CAI misrepresents its position and status.  It’s a miniscule organization and no way close to the estimated AARP’s 66% of 55 plus persons. The shortcomings include:

  • Failure to state it’s a business trade nonprofit, 501(c)6 and not an educational (c)3; (everybody knows does not count)
  • As a business trade entity, it is not allowed to have HOAs, the consumer of CAI’s member services, as members;
  • Not informing the court that “individual volunteers” constitute a minority class of membership, and
  • Failure to inform that the Management of CAI is controlled by a Board of Trustees in which its “volunteers” members are only 13% of the Board that is dominated by the management class;
  • ·         a 15-member Trustee Board supported by 2 groups of 12 representatives and the Homeowners Leadership Council  of only 6 representatives;
  • The current Trustees Board has a president from Dubai and a president-elect from the US, both managers; 6 more managers; 2 “HOA managers,” 2 lawyers and 3 others. (See Board of Trustees).

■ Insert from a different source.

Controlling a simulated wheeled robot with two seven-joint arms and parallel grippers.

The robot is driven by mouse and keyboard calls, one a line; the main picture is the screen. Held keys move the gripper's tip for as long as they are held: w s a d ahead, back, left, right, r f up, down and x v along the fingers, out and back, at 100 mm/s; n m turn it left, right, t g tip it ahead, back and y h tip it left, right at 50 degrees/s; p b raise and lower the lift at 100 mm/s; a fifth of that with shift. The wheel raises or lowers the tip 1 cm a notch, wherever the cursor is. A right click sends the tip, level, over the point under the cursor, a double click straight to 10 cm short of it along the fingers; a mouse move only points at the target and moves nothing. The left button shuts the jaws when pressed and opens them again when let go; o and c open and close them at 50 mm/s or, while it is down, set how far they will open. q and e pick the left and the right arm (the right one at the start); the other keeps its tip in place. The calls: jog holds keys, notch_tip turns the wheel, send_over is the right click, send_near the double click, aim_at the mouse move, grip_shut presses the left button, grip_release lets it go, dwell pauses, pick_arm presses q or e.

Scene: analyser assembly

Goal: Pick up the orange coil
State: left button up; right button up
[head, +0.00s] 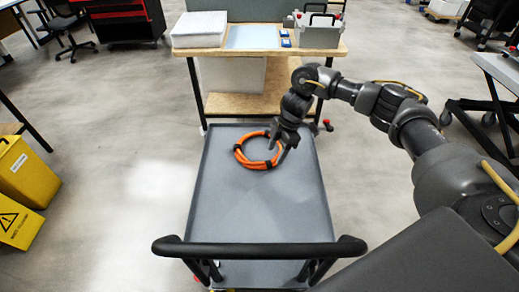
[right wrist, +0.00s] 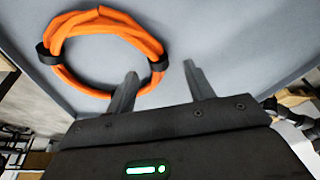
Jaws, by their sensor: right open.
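The orange coil (head: 242,157) lies on the grey cart top (head: 260,212), toward its far end. It is a ring of orange cable with black straps. In the right wrist view the coil (right wrist: 100,20) fills the upper left, with a black strap on each side. My right gripper (head: 280,152) is above the coil's right side in the head view. My left gripper is not in view.
The cart's black handle (head: 260,248) is at the near edge. A wooden workbench (head: 260,50) beyond the cart holds a white box (head: 199,29) and a grey case (head: 318,34). The cart's near part is bare.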

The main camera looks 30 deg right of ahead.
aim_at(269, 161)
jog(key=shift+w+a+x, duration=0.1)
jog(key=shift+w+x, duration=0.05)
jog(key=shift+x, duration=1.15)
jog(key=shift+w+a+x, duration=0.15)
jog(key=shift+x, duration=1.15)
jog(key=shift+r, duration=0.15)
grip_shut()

  • Failure to inform that no HOA board of directors, to my knowledge, has granted CAI the right to represent or speak for the HOA before government tribunals;
  • ·         Exaggerating its scope of influence and alleged representations when its total membership is less than 36% of HOAs or persons living in an HOA.  (Based on 2007 & 2012 data, See HOA homeowner membership in CAI is a mere 36%; Who controls CAI and its 50 state HOA lobbying committees?)
  • ·         As of this writing, CAI claims 45,000 members; 75.5 million residents, and 365,000 HOAs. With an estimated population of some 331 million people, 23% live in an HOA  — .06% of HOA residents are CAI members!

Would you consider the brief being honest and forthwith to the Court?